Energy Stability Strategy for Photovoltaic DC Energy Systems Using Supercapacitor-Based Ride-Through Control and Required Capacity Sizing

Standalone photovoltaic DC energy systems must maintain bus voltage stability without grid support; however, abrupt load variations can cause a DC-bus voltage drop, reducing system reliability and disturbing connected equipment. Although battery-based energy storage is effective for long-duration power balancing, its response to instantaneous disturbances can be limited. This study proposes an energy stability strategy using supercapacitor-based ride-through control and required capacity sizing for fast DC-bus voltage support.
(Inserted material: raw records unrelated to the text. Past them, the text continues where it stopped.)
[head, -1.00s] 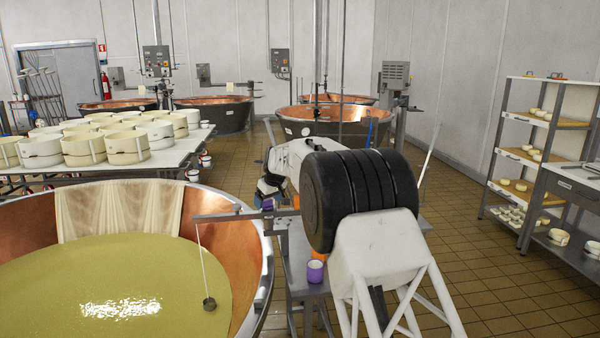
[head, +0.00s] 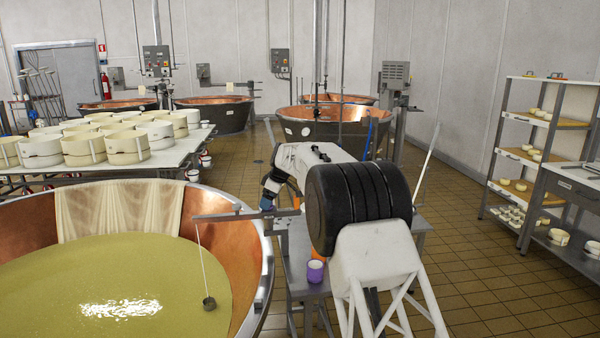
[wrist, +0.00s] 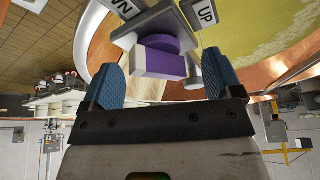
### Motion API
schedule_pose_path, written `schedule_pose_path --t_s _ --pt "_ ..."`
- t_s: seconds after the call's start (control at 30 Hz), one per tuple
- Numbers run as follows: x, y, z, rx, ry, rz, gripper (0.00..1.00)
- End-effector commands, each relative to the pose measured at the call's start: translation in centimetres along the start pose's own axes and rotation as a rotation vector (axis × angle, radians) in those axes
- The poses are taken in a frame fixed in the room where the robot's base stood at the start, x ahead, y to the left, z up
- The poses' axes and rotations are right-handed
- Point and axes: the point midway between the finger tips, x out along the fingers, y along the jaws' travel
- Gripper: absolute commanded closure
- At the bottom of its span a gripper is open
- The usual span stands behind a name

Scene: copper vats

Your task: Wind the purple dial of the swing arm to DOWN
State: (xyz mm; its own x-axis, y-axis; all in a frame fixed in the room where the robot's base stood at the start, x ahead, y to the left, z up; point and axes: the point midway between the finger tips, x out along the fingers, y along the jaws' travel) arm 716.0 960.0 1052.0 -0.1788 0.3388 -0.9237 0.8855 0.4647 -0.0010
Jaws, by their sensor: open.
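The purple dial (wrist: 158,62) shows in the wrist view as a thick bar on a round base, mounted on a grey bracket. An UP label (wrist: 205,12) is to its upper right, and a partly cut-off label ending in WN (wrist: 123,8) is to its upper left. My gripper (wrist: 161,68) is open, with one blue finger on each side of the dial and visible gaps between. In the head view the swing arm (head: 225,216) reaches over the vat rim, and my gripper (head: 267,202) is at its right end, hiding the dial. I cannot tell the dial's setting.
A copper vat (head: 255,262) of yellowish liquid fills the lower left. A grey table (head: 297,262) beside it carries a purple-and-white cup (head: 315,271). A table of white moulds (head: 85,148) stands behind the vat. Open floor (head: 475,275) lies to the right.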

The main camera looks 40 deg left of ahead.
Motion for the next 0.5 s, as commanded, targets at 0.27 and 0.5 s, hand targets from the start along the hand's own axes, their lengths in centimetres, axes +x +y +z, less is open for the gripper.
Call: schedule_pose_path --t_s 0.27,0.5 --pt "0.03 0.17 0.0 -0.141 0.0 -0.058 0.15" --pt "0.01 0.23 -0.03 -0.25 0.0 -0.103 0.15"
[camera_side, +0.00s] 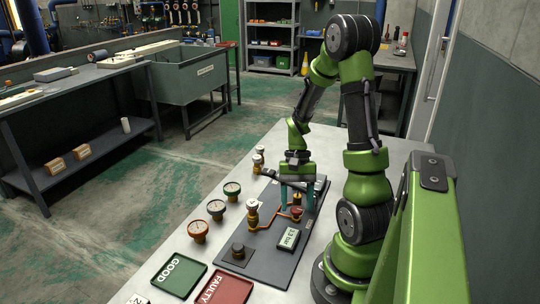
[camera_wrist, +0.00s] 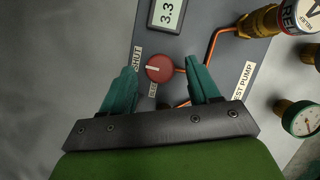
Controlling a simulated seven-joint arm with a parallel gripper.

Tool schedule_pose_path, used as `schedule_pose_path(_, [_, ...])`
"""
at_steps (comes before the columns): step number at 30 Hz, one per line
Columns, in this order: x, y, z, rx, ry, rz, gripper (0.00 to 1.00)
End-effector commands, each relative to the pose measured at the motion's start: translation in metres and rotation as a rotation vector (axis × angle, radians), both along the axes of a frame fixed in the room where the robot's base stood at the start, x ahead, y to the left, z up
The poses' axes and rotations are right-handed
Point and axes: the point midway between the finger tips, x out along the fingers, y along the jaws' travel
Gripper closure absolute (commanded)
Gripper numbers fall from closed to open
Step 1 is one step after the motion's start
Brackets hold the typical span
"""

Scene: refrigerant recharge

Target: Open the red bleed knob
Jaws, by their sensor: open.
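The red bleed knob (camera_wrist: 160,68) sits on the grey panel (camera_wrist: 205,60) in the wrist view, with a pale line across its face and a "SHUT" label at its left. In the side view the knob (camera_side: 297,198) shows small and red, by my gripper. My gripper (camera_wrist: 166,80) is open, with one teal finger on either side of the knob. The fingers look apart from it. My gripper also shows in the side view (camera_side: 297,205), pointing down over the panel; the height of its tips above the panel is hard to tell.
A digital display (camera_wrist: 167,12) reading 3.3 lies beyond the knob. Copper pipe (camera_wrist: 213,47) runs near the right finger to a brass fitting (camera_wrist: 260,22). Several gauges (camera_side: 198,231) stand left of the panel. Green GOOD (camera_side: 179,274) and red FAULTY (camera_side: 226,289) trays lie in front.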

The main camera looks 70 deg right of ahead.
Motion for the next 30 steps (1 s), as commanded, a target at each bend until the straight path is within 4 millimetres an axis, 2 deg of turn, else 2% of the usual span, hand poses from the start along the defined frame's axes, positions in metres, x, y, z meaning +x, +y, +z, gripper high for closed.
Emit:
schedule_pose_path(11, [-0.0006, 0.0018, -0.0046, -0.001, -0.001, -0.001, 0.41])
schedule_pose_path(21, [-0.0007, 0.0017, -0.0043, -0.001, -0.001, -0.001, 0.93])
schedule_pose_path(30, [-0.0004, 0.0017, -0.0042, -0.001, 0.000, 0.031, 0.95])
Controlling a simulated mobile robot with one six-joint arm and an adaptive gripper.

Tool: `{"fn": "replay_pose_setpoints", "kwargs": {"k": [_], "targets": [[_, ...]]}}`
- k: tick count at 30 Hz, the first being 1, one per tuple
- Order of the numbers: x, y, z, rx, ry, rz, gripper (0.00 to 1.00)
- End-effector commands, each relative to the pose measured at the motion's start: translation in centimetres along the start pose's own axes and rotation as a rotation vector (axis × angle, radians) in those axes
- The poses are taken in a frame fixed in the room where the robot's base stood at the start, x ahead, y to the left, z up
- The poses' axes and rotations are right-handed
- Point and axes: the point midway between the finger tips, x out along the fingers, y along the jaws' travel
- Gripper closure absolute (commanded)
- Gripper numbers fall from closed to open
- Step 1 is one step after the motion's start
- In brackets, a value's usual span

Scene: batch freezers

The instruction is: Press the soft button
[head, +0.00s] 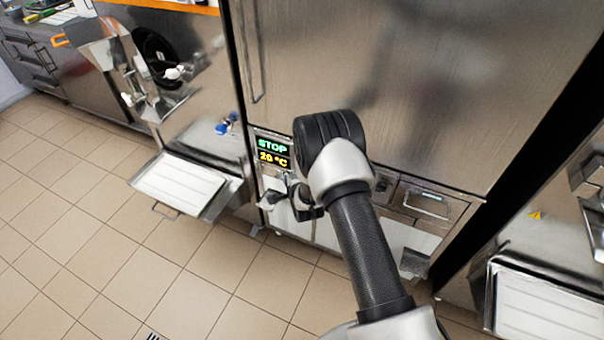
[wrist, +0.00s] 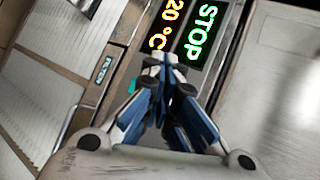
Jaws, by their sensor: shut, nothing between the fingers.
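The control panel (head: 257,138) is on the front of the steel freezer, with a green STOP display (head: 272,146) and a yellow 20 °C display (head: 273,158). Both displays show turned sideways in the wrist view, STOP (wrist: 202,35) and 20 °C (wrist: 166,24). My gripper (wrist: 164,58) is shut and empty, its blue and grey fingertips in front of the panel at the lower edge of the displays. In the head view my gripper (head: 301,203) is just below the displays, partly behind my arm. No button labelled soft is readable; small teal patches show beside the fingers.
A machine with a white tray (head: 180,184) stands to the left, and another with a white tray (head: 540,312) to the right. The large freezer door (head: 400,80) rises above the panel. A small labelled display (wrist: 103,68) shows left of the fingers. The tiled floor (head: 80,240) is clear.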

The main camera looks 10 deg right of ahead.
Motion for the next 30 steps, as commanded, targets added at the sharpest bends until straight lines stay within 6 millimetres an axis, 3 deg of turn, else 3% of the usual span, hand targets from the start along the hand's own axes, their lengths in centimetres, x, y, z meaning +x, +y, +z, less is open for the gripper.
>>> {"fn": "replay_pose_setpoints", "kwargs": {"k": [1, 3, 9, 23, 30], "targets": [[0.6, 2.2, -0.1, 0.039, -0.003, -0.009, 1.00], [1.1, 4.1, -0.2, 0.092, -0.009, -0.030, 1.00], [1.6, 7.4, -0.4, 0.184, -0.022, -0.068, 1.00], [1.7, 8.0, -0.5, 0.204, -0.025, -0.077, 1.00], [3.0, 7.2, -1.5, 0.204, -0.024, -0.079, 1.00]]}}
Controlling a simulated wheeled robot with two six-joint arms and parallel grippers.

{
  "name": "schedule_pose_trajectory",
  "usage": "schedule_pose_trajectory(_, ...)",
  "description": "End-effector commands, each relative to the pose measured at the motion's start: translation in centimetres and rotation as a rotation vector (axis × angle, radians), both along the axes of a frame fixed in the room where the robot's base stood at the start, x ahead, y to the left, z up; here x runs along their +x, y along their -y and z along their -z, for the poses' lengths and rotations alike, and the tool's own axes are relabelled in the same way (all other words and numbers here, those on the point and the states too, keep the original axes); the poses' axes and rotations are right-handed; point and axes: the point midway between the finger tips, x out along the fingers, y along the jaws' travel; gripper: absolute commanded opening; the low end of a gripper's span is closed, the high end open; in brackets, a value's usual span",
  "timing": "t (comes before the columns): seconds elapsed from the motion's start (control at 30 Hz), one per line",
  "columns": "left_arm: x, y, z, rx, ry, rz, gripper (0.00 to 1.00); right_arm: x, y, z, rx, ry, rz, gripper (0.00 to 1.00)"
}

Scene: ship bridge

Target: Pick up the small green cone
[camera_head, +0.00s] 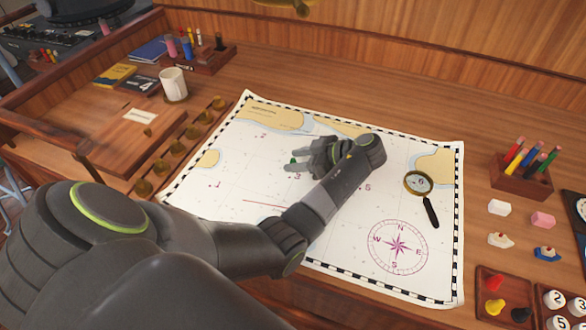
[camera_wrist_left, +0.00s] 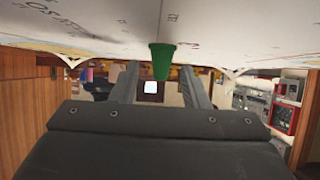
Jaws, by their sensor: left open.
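The small green cone (camera_head: 293,161) stands on the sea chart, mostly hidden by my left gripper in the head view. My left gripper (camera_head: 304,156) is low over the chart with its fingers around the cone's place. In the left wrist view, which is upside down, the green cone (camera_wrist_left: 162,61) shows with its wide end at the chart. It lies in line with the gap between the two open fingers (camera_wrist_left: 157,70), near their tips. I cannot tell whether a finger touches it. My right gripper is not in view.
The chart (camera_head: 240,172) covers the middle of the desk. A magnifying glass (camera_head: 418,183) lies on it to the right. A pencil box (camera_head: 521,178), small ship pieces (camera_head: 501,240) and a tray with cones (camera_head: 494,307) are at the right. A mug (camera_head: 173,84) stands at the left.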

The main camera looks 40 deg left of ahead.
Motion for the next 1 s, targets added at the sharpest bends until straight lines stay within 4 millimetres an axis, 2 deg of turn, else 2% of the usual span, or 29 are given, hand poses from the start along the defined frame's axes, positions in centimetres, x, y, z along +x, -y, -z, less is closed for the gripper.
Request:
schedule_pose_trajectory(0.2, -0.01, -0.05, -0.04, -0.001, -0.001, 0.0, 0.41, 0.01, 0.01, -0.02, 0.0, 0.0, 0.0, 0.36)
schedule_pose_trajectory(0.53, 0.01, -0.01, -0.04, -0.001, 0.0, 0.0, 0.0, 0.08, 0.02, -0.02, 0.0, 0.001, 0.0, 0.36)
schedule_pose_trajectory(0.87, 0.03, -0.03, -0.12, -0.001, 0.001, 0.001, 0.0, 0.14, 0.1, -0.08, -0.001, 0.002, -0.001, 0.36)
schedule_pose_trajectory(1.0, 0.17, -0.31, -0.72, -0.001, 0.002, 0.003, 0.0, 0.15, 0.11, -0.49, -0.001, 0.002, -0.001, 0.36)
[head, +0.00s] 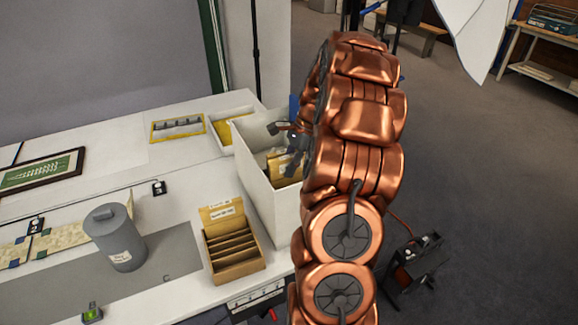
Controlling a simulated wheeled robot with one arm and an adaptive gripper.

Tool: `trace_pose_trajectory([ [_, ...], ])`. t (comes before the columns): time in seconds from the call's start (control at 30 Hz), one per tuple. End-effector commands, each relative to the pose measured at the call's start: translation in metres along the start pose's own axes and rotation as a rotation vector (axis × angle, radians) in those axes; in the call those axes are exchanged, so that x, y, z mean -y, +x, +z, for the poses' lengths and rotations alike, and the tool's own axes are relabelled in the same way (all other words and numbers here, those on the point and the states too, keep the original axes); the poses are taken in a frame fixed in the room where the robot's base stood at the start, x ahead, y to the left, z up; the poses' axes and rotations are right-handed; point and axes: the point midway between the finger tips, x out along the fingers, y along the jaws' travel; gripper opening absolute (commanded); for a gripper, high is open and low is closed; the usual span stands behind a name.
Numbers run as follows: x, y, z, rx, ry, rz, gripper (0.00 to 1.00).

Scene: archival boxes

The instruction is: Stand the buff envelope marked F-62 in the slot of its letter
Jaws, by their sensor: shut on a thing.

The proposed controller continuously monitors the DC-bus voltage and, when a voltage drop is detected, immediately triggers supercapacitor discharge to compensate for the power deficit until the bus recovers. In addition, a design formulation is derived to estimate the required compensation energy, ride-through time, and minimum capacitance based on the expected power deficit, allowable DC-bus voltage drop, and initial supercapacitor voltage. Simulation results under step changes in load resistance show that the supercapacitor sized by the proposed method maintains the DC-bus voltage close to its reference value within the specified limit. Hardware experiments further validate the ride-through operation and show good agreement between the predicted and measured compensation times.